A couple of months down the line, we’ll welcome one of Pune’s and Maharashtra’s most important festivals, The 10 days of Ganpati Bappa. And this’ll be the second year when we won’t be able to witness the magic of Dhol-Tasha, one of the most uplifting, enthralling and rhythmic events of the city. So we decided to revisit our experiences with these Pathak’s and help you relive those times as well even if it’s virtual.
A few years ago, Taal Inc. made a documentary exploring religious, social and cultural aspects of this tradition and here we re-share it with you to get an in depth perspective on the same.
The Dhol-Tasha tradition is one of the most beautiful examples of inclusiveness as it allows people from all ages, gender and walks of life to join as participants, creating a Rhythm Ensemble which showcases the diversity of the tradition wonderfully. These participants also give it their heart and soul. Once they join the troupe, they start to learn this instrument from the very basics. Much like any drum, they learn the Bass(thoka) and Tone(thapi) and combinations of these low and high pitch sounds make the final Rhythm(Theka) and even though we at Taal Inc. have the Best Drum Classes in Pune, these participants learning the to play the drums at the pathak can certainly give us a good competition and all this while tying these really heavy dhols around their waist. That’s the magic of music, once the rhythm takes over, your mind, body and soul are all aligned in perfect sync.
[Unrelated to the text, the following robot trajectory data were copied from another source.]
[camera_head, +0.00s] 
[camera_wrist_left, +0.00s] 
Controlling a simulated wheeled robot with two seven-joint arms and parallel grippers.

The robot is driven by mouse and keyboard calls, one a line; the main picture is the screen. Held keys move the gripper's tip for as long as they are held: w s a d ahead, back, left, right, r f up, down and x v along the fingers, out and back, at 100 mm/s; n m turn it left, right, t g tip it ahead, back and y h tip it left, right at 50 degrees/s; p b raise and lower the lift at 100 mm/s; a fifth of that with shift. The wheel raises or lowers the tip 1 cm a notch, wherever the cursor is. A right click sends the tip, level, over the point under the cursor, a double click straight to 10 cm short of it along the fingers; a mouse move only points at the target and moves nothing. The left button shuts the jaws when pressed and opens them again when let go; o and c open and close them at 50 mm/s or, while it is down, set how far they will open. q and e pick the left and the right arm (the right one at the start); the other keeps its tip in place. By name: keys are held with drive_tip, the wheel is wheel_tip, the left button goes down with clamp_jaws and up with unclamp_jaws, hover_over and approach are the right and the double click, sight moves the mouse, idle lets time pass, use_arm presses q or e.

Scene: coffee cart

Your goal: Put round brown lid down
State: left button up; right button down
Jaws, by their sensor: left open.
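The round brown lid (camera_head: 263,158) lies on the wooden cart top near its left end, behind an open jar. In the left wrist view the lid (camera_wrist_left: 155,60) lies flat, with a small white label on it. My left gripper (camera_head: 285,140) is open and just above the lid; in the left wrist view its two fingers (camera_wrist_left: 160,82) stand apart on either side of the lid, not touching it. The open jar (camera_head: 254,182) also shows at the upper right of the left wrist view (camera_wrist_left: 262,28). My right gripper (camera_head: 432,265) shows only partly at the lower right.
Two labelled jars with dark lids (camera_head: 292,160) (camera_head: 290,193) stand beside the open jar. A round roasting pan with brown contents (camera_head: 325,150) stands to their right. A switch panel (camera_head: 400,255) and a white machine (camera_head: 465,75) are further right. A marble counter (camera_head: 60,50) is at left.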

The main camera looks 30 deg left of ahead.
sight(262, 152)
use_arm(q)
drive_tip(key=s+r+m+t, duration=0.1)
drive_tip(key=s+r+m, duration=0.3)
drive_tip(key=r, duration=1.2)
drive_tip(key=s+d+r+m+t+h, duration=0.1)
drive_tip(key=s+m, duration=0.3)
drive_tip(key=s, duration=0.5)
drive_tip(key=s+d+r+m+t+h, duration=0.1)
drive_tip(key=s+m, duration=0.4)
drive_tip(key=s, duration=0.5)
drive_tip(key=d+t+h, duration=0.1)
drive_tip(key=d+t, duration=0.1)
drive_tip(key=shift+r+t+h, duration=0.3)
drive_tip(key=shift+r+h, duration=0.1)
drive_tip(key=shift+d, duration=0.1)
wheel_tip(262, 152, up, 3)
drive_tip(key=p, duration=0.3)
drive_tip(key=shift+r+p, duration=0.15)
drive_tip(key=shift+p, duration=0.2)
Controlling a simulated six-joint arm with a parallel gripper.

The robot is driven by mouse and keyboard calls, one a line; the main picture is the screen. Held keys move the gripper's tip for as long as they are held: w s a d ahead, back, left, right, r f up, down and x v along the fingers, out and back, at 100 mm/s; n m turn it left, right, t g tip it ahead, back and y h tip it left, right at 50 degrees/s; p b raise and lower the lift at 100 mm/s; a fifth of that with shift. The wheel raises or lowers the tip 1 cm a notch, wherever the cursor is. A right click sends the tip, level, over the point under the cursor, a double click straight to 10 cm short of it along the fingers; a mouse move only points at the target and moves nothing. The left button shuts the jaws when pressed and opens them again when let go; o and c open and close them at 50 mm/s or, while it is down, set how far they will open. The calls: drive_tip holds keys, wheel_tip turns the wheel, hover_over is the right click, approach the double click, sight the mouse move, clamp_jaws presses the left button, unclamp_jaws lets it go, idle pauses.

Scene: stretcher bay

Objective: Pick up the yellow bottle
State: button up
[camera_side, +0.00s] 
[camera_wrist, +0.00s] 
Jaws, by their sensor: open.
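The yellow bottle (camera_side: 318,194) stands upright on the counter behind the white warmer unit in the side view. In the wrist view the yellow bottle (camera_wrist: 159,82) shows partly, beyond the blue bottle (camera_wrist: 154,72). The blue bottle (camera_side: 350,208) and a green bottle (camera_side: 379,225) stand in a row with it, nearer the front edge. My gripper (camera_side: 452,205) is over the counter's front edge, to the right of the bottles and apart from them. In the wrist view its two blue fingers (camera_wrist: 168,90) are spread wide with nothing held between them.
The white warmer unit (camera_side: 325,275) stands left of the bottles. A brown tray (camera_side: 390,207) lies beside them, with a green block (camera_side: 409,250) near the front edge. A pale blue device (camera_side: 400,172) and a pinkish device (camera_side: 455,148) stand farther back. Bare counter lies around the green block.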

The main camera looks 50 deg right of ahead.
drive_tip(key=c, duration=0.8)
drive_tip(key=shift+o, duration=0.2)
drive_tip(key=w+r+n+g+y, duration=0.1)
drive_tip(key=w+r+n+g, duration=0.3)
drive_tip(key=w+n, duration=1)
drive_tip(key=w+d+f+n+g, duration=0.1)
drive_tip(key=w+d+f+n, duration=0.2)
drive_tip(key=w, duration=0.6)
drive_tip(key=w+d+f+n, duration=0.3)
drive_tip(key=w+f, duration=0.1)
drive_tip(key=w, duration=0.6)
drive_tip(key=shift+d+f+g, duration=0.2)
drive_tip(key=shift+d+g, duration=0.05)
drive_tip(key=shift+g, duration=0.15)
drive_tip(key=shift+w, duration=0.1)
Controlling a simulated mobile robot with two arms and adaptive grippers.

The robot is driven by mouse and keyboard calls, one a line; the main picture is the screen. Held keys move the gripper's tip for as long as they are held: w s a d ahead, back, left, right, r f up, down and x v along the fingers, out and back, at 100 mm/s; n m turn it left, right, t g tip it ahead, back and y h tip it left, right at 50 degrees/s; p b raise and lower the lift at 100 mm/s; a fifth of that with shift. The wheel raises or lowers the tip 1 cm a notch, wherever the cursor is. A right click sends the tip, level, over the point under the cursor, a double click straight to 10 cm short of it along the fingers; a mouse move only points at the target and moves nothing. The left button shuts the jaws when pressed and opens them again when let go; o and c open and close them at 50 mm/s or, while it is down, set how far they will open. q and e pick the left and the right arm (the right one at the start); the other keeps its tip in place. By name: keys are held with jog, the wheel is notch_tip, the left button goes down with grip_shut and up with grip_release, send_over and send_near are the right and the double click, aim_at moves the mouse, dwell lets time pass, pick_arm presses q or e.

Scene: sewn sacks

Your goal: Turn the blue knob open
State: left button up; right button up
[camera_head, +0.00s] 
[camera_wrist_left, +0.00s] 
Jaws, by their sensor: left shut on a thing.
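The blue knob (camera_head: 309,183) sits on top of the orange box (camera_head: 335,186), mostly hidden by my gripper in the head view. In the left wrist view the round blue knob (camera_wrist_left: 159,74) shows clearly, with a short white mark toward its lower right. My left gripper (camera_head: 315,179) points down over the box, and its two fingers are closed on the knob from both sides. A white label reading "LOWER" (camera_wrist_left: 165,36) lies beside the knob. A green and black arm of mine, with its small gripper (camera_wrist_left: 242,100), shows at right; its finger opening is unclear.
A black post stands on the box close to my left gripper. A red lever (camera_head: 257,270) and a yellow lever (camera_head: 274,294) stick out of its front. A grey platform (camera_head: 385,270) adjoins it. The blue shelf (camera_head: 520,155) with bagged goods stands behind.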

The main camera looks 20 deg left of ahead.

The origin of the rhythms of dhol-tasha trace back to some rhythms played on the tabla and the professional players have now converted them into some amazing dhol tasha rhythms and not just that but they also play more than 21 foot tapping rhythms some which find their roots in parts of Rajasthan and Gujrat as well. Over the years, we have also added some of these rhythms in our repertoire of Drum Circle Rhythms and be it Corporate Drumming sessions or Drumming Circles for Healing everyone seems to love these rhythms.
Even though playing in a Dhol-Tasha pathak requires an immense amount of physical and mental energy, the belief that playing the drums is a spiritual experience makes every participant in the pathak endure it with a smile on their face and playing it with a group makes it even more powerful, satisfying and sacred much like a Drum Circle or any group drumming activity.